Can we just move on with this Football / Soccer shit ?

We call it football, they call it soccer.
We call it US football, they call it football.
That's it. This is how things have been for many decades, this is how they will remain for many decades. End of discussion


It's not uncommon for people to call rugby 'football' in new zealand either. There's a local sports news show that always says 'soccer football' as a joke.
Actually, Rugby was invented during a Football (Soccer) game in England. It has first been called Rugby Football because it had been invented in an english town calle Rugby.
I guess this is what this sport channel refers to when they make that joke.
 
Can we just move on with this Football / Soccer shit ?

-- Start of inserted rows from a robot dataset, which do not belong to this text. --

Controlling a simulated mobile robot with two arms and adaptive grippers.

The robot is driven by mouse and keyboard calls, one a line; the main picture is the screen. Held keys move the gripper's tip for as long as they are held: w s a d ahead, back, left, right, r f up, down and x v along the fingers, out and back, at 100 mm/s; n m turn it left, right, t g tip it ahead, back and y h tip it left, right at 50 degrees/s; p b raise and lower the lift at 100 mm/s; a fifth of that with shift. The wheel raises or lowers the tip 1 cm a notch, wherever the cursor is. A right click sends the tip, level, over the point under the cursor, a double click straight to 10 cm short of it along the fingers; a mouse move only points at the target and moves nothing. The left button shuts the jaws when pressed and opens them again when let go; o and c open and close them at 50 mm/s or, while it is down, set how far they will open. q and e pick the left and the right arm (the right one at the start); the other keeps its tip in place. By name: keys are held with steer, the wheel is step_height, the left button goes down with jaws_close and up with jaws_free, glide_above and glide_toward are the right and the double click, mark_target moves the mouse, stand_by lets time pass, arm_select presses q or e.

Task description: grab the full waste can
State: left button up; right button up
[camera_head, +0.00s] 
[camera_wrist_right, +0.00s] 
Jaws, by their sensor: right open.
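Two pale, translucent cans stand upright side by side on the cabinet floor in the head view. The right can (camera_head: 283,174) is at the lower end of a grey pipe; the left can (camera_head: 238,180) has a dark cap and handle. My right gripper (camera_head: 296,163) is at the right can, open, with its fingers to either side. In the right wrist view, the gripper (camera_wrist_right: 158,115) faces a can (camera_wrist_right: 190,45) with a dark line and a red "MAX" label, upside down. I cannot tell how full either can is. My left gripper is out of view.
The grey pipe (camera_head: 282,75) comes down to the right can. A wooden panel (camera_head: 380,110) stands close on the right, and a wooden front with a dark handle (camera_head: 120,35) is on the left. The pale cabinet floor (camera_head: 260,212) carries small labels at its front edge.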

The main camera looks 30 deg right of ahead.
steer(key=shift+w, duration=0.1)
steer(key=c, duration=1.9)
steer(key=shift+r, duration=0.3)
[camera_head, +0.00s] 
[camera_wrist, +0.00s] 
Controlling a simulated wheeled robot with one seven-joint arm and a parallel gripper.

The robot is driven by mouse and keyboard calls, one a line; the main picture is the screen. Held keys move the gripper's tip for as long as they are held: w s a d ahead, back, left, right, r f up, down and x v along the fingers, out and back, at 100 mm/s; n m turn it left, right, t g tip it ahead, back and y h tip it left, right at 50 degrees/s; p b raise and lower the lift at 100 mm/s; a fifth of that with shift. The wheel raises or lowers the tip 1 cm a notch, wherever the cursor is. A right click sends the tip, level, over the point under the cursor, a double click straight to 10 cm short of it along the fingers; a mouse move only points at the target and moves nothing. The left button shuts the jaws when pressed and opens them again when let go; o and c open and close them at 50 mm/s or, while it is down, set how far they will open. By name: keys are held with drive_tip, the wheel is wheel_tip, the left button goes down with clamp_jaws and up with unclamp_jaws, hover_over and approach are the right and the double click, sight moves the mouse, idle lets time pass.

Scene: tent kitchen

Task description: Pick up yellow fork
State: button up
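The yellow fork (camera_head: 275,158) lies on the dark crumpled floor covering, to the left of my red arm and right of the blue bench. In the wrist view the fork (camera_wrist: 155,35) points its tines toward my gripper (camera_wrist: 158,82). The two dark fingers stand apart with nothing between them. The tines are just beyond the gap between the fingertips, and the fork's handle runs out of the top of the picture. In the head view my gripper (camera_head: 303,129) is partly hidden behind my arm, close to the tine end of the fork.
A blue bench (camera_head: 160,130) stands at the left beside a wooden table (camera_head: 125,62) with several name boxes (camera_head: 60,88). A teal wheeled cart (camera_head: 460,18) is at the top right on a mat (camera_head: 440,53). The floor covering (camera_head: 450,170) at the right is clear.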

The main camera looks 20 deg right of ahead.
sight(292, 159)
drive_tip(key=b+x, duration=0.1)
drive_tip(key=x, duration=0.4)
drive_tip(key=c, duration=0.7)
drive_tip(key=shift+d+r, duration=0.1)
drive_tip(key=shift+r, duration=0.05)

We call it football, they call it soccer.
We call it US football, they call it football.
That's it. This is how things have been for many decades, this is how they will remain for many decades. End of discussion

This.
 
Oh boy, this again? I find it interesting that Euros in particular seem to be obsessed with this semantic argument. Americans, on the other hand, consider the name "football" to apply to our particular brand of the sport that goes by that name without any regard or concern for what we call "soccer" and the rest of the world calls "football". At the end of the day, it doesn't matter to us at all. I get tickled that it bothers the Euros so much in fact. Jealousy perhaps? Can't imagine why they would let it get to them so much if it weren't. Sorry guys and no offense meant at all but....we just don't care.

Another one that always perplexes me that it irritates people of other countries so much is the name we gave the World Series for MLB's championship. It's just a name. They probably choose that because it sounded good, and not because we were under any illusions that it was or is a world wide sport.